_WORK INSTRUCTIONS_. Copy all of the material below exactly.

_INFORMATION PROVIDED_.
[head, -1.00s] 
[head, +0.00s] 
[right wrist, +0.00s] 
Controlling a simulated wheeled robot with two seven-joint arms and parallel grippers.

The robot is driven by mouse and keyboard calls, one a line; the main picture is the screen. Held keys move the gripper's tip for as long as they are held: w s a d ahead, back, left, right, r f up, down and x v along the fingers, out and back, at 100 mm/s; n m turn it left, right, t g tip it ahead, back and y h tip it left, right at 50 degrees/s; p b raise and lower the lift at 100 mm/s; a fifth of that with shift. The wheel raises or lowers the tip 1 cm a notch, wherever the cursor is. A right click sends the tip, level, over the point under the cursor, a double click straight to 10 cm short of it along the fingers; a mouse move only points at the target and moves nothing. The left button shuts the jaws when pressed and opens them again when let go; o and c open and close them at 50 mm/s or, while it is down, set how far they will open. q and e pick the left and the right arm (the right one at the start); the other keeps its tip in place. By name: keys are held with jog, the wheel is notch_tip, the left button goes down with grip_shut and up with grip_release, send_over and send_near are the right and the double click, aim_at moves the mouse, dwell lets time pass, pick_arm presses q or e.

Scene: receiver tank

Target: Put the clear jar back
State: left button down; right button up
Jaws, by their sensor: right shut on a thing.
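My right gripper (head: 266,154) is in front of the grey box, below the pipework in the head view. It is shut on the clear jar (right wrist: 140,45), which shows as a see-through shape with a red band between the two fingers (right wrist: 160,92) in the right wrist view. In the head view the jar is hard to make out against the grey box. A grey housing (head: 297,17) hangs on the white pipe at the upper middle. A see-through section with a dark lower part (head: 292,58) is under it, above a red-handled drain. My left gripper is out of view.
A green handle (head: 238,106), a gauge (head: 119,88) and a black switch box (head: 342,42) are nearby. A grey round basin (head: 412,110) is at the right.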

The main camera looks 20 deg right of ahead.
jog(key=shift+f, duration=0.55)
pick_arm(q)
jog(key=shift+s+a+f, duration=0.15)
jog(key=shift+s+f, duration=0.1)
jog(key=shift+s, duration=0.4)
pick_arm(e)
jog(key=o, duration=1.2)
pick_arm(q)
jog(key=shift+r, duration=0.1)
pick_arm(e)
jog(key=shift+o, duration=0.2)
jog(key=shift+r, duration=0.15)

_WRITTEN SOLUTION_.
[head, -1.00s] 
[head, +0.00s] 
[right wrist, +0.00s] 
Controlling a simulated wheeled robot with two seven-joint arms and parallel grippers.

The robot is driven by mouse and keyboard calls, one a line; the main picture is the screen. Held keys move the gripper's tip for as long as they are held: w s a d ahead, back, left, right, r f up, down and x v along the fingers, out and back, at 100 mm/s; n m turn it left, right, t g tip it ahead, back and y h tip it left, right at 50 degrees/s; p b raise and lower the lift at 100 mm/s; a fifth of that with shift. The wheel raises or lowers the tip 1 cm a notch, wherever the cursor is. A right click sends the tip, level, over the point under the cursor, a double click straight to 10 cm short of it along the fingers; a mouse move only points at the target and moves nothing. The left button shuts the jaws when pressed and opens them again when let go; o and c open and close them at 50 mm/s or, while it is down, set how far they will open. q and e pick the left and the right arm (the right one at the start); the other keeps its tip in place. By name: keys are held with jog, the wheel is notch_tip, the left button goes down with grip_shut and up with grip_release, send_over and send_near are the right and the double click, aim_at moves the mouse, dwell lets time pass, pick_arm presses q or e.

Scene: receiver tank

Target: Put the clear jar back
State: left button down; right button up
Jaws, by their sensor: right shut on a thing.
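My right gripper (head: 266,154) is in front of the grey box, below the pipework in the head view. It is shut on the clear jar (right wrist: 140,45), which shows as a see-through shape with a red band between the two fingers (right wrist: 160,92) in the right wrist view. In the head view the jar is hard to make out against the grey box. A grey housing (head: 297,17) hangs on the white pipe at the upper middle. A see-through section with a dark lower part (head: 292,58) is under it, above a red-handled drain. My left gripper is out of view.
A green handle (head: 238,106), a gauge (head: 119,88) and a black switch box (head: 342,42) are nearby. A grey round basin (head: 412,110) is at the right.

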The main camera looks 20 deg right of ahead.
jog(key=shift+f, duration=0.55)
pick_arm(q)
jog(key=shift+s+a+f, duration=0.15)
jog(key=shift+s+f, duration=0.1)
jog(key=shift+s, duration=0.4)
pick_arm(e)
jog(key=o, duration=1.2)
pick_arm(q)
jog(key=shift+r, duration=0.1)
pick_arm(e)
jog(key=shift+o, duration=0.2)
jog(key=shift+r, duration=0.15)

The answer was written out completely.